WRITTEN REQUEST: Please return nothing but the lines between the line holding "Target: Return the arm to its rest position" and the line holding "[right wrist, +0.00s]", both ends included, without the pictures.

[Data entries]
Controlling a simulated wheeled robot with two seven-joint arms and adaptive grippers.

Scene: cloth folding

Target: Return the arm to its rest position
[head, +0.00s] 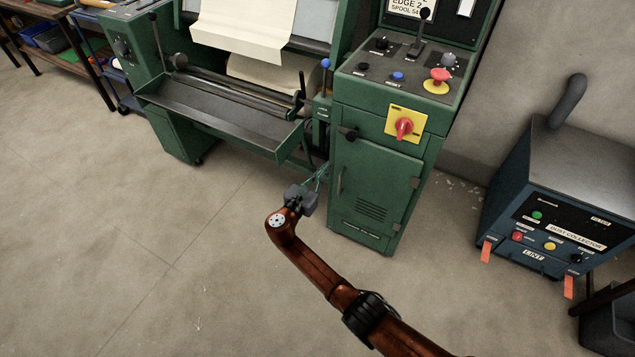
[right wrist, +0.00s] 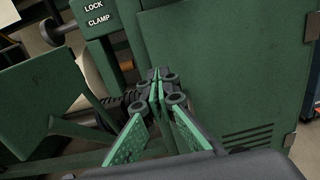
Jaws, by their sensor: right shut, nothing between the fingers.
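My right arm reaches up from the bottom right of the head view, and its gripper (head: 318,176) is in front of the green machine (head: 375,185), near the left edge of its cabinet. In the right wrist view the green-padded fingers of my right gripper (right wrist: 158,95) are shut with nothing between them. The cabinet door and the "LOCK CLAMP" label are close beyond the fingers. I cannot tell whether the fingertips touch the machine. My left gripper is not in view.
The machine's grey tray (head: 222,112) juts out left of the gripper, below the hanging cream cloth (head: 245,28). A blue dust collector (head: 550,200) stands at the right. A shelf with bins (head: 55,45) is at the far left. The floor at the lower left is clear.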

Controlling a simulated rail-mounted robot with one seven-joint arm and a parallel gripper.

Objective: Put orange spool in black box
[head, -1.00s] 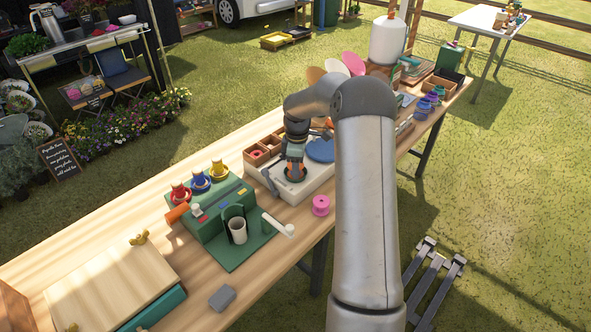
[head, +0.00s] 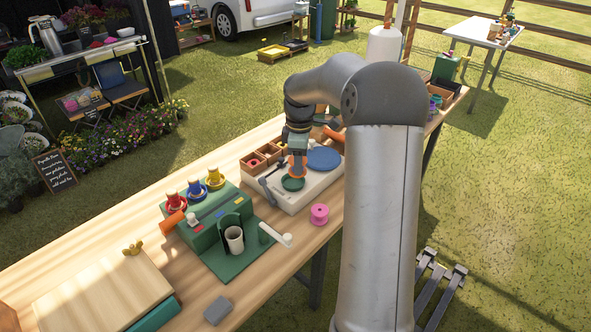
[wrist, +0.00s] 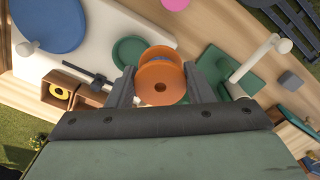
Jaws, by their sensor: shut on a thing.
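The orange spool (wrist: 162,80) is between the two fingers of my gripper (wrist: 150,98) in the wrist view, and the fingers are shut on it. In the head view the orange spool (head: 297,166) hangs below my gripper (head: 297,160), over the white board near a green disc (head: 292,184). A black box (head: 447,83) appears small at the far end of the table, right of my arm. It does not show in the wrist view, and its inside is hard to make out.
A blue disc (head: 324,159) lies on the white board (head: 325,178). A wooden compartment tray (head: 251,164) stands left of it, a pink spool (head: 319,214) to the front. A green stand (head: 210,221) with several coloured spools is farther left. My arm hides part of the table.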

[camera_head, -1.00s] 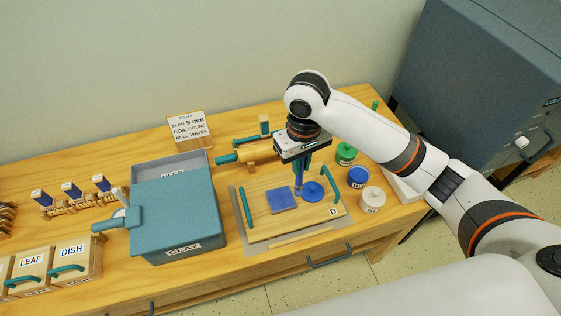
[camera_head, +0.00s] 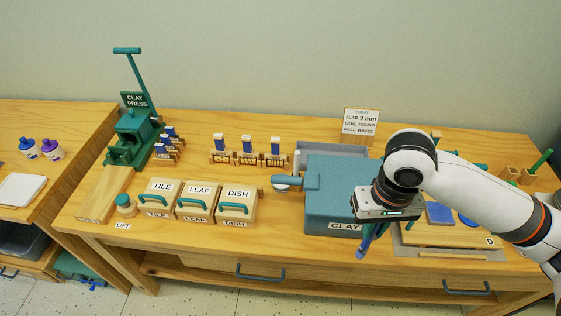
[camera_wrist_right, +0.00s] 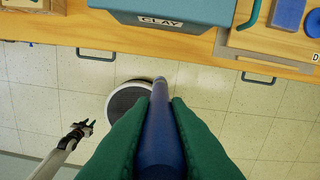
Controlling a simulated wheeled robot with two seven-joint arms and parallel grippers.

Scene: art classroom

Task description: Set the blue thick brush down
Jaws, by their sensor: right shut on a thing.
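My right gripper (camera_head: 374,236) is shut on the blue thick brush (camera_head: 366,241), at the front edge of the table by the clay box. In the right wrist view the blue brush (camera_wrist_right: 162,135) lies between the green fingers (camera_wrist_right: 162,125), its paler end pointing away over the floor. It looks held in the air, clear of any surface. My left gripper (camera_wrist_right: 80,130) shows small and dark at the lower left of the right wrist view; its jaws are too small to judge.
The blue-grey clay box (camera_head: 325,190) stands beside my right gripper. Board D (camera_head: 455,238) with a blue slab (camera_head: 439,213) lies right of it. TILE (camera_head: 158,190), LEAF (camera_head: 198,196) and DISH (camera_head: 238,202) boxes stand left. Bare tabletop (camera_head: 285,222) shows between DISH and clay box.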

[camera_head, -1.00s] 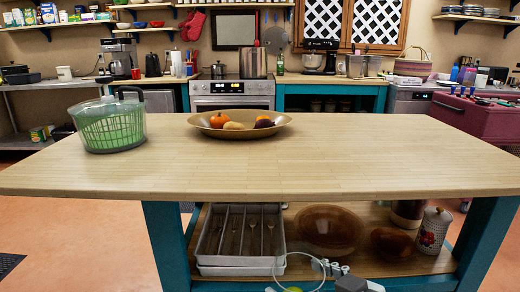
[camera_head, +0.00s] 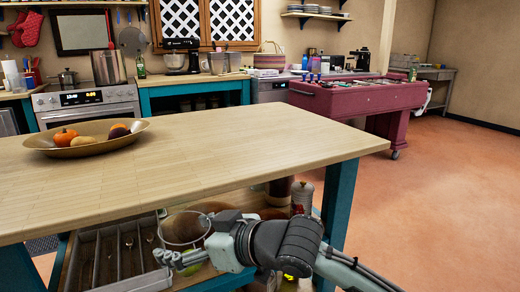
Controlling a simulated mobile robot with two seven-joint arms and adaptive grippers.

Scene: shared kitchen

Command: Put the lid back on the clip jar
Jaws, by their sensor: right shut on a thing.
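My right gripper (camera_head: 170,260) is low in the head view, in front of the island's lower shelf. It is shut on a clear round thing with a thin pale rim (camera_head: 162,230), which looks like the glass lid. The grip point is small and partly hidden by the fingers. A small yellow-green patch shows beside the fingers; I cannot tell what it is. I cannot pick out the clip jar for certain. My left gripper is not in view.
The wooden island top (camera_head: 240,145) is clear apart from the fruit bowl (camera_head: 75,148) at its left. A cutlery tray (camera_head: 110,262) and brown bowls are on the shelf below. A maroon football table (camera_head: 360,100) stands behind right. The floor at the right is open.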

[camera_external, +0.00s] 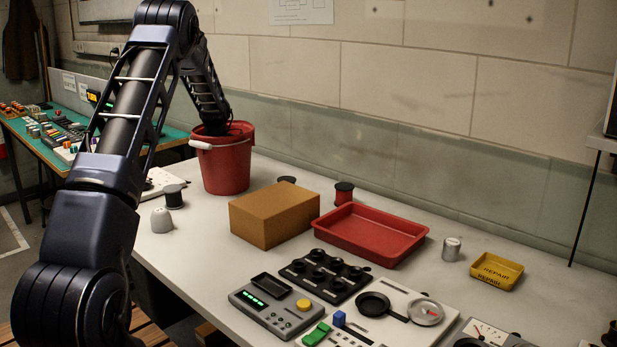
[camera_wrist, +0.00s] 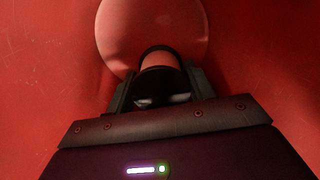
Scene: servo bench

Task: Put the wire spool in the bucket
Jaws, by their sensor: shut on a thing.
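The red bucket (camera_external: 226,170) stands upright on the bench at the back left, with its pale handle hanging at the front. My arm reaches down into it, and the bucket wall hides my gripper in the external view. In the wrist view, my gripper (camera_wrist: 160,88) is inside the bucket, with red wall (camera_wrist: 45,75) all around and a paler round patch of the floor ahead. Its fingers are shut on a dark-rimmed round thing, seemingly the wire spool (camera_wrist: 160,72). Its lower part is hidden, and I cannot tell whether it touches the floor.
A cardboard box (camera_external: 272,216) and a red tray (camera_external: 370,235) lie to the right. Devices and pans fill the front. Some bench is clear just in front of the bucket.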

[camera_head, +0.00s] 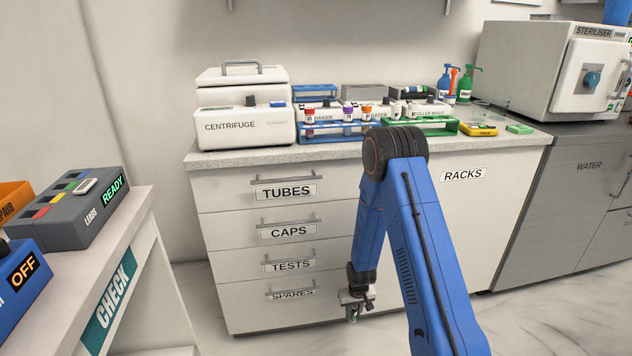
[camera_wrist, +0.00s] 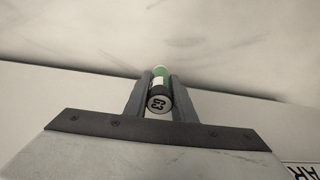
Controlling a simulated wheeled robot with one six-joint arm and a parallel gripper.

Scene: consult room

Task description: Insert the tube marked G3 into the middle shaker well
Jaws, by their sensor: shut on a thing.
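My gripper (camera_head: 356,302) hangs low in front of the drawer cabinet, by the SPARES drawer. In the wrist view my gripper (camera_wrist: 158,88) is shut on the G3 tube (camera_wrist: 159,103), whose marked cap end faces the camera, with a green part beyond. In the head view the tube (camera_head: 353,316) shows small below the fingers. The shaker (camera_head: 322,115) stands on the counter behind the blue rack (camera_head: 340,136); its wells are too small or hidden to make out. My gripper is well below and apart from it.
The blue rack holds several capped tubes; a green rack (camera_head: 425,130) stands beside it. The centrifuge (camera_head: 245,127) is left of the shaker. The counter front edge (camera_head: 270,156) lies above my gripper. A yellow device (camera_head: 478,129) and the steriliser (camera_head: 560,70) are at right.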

RESULT FOR THIS EXERCISE:
Target: Return the arm to its rest position
[head, +0.00s] 
[right wrist, +0.00s] 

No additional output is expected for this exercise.